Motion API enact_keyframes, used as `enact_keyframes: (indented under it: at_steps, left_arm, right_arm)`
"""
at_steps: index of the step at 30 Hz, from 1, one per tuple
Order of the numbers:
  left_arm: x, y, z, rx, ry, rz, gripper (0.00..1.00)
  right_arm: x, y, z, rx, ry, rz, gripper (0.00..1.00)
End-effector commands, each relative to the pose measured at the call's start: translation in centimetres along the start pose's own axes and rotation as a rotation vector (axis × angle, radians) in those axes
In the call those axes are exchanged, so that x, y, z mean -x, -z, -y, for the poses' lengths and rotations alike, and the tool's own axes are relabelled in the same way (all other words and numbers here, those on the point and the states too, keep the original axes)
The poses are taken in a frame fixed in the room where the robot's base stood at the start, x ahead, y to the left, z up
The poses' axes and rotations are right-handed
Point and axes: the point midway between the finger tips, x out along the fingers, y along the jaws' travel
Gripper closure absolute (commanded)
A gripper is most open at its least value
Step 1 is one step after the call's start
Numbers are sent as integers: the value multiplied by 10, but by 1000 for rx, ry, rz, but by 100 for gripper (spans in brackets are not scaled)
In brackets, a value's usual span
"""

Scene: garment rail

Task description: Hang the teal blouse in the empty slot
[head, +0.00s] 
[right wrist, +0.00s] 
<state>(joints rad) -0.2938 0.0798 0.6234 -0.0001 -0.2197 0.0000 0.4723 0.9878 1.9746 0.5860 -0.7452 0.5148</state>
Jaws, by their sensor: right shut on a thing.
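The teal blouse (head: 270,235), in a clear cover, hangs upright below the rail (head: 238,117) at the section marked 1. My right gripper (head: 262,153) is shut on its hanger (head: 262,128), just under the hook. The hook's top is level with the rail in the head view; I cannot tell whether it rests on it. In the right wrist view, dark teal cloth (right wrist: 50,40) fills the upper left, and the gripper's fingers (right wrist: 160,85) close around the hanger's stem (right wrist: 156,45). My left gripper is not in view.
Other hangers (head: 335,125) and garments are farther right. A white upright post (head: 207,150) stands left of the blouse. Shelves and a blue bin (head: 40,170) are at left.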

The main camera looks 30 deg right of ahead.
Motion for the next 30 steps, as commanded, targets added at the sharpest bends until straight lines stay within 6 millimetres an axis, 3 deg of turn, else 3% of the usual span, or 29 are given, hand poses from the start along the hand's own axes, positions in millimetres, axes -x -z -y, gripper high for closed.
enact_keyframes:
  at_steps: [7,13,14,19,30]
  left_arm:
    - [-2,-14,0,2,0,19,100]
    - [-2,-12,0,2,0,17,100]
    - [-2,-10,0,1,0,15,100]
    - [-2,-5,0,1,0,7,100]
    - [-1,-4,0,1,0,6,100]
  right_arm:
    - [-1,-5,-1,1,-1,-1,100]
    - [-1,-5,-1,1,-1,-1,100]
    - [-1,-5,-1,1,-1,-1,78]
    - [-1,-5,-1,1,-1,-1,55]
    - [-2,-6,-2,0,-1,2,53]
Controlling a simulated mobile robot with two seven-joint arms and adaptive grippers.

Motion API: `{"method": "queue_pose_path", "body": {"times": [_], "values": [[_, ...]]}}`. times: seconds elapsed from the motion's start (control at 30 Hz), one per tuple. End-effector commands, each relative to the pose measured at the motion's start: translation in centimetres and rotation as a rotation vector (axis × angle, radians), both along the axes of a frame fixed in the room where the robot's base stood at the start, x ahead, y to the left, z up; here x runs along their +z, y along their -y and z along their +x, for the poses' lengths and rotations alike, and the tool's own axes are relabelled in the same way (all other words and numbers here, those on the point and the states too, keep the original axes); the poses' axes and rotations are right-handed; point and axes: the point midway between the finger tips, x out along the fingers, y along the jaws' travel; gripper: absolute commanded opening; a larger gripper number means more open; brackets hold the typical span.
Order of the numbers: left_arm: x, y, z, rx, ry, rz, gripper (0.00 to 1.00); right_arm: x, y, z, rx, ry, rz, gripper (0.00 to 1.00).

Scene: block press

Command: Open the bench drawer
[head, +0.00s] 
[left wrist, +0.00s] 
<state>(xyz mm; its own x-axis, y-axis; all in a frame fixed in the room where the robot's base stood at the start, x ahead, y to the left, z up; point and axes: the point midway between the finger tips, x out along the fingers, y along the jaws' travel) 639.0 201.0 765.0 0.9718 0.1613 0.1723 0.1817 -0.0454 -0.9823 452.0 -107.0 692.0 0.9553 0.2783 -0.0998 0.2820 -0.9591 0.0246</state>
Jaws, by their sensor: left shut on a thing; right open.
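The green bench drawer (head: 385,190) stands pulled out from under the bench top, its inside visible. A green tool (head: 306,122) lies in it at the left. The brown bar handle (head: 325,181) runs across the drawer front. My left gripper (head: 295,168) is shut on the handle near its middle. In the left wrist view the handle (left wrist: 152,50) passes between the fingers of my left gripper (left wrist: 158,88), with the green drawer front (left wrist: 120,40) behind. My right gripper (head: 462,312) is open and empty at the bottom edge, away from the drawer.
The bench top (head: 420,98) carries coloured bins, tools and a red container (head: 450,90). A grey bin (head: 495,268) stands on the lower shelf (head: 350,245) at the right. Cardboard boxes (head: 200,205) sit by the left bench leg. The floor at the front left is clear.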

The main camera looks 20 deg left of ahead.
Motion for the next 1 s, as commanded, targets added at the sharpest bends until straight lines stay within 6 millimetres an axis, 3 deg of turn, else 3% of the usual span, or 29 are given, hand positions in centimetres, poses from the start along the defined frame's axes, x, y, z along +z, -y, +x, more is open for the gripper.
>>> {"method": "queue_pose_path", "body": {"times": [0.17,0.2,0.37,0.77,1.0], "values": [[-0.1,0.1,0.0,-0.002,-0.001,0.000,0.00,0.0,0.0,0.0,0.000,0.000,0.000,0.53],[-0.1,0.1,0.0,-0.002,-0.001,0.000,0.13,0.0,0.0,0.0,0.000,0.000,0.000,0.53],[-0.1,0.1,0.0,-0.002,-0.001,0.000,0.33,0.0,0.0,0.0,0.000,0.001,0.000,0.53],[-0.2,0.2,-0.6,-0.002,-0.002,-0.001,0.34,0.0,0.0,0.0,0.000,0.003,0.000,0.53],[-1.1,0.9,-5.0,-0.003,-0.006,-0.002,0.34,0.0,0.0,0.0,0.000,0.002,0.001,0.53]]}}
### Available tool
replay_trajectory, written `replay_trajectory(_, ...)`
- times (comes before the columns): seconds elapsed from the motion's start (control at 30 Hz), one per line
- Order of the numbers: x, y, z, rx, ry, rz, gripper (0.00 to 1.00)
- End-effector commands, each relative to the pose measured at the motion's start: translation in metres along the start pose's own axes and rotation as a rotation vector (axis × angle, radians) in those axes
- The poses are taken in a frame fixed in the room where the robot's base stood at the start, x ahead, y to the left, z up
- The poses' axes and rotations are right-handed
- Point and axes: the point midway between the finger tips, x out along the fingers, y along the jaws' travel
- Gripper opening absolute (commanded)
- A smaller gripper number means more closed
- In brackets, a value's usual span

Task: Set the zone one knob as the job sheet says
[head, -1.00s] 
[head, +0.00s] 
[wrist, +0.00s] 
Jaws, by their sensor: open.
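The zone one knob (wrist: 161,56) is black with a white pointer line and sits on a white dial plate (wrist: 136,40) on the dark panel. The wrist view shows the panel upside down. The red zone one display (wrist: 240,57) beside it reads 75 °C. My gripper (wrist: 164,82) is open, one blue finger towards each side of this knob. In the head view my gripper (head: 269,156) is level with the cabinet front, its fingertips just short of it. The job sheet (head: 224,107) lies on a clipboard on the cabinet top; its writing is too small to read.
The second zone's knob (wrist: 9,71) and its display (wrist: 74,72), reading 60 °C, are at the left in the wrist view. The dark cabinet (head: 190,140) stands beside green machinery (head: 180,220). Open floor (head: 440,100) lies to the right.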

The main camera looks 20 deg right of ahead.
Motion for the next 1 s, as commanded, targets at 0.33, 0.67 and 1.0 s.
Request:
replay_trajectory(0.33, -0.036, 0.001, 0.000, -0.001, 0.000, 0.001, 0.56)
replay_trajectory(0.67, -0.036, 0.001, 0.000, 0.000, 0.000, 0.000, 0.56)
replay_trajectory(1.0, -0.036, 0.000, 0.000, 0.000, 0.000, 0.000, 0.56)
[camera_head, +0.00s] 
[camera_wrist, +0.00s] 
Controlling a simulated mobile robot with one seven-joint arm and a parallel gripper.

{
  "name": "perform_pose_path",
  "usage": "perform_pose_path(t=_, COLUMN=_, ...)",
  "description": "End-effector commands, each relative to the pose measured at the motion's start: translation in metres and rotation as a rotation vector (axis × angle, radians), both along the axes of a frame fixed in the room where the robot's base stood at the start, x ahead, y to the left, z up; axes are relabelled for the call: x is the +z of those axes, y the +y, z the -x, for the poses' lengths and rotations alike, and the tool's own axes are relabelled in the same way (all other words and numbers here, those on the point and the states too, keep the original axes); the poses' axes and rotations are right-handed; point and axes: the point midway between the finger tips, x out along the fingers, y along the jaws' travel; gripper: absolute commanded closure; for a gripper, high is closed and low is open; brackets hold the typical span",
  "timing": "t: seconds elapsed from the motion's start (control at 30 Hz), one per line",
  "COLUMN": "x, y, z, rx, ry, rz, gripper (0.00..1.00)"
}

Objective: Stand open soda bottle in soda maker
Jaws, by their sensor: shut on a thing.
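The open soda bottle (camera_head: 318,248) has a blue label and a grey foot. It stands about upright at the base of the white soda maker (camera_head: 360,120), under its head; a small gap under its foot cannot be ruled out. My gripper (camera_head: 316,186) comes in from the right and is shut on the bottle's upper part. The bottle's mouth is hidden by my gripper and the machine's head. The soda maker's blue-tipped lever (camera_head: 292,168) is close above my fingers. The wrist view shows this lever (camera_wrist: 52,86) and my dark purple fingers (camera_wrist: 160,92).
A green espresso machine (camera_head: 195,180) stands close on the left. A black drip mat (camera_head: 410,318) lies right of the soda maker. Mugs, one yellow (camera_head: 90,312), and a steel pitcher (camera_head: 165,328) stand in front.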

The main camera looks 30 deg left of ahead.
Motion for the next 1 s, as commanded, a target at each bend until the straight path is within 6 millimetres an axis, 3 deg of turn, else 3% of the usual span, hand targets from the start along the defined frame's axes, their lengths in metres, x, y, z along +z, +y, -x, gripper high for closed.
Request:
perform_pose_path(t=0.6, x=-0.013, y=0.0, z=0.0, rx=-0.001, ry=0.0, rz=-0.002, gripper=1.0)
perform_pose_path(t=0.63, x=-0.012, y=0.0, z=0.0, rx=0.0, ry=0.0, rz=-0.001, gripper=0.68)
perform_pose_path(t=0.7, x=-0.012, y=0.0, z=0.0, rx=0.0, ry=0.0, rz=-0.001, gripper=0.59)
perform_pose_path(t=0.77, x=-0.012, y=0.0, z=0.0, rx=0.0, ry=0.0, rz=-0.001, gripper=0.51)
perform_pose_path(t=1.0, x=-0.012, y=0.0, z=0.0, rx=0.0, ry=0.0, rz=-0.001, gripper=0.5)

EXERCISE GOAL:
Look over the material above and show each line where "seven" appears.

FINISHED ANSWER:
Controlling a simulated mobile robot with two seven-joint arms and adaptive grippers.
Controlling a simulated mobile robot with one seven-joint arm and a parallel gripper.

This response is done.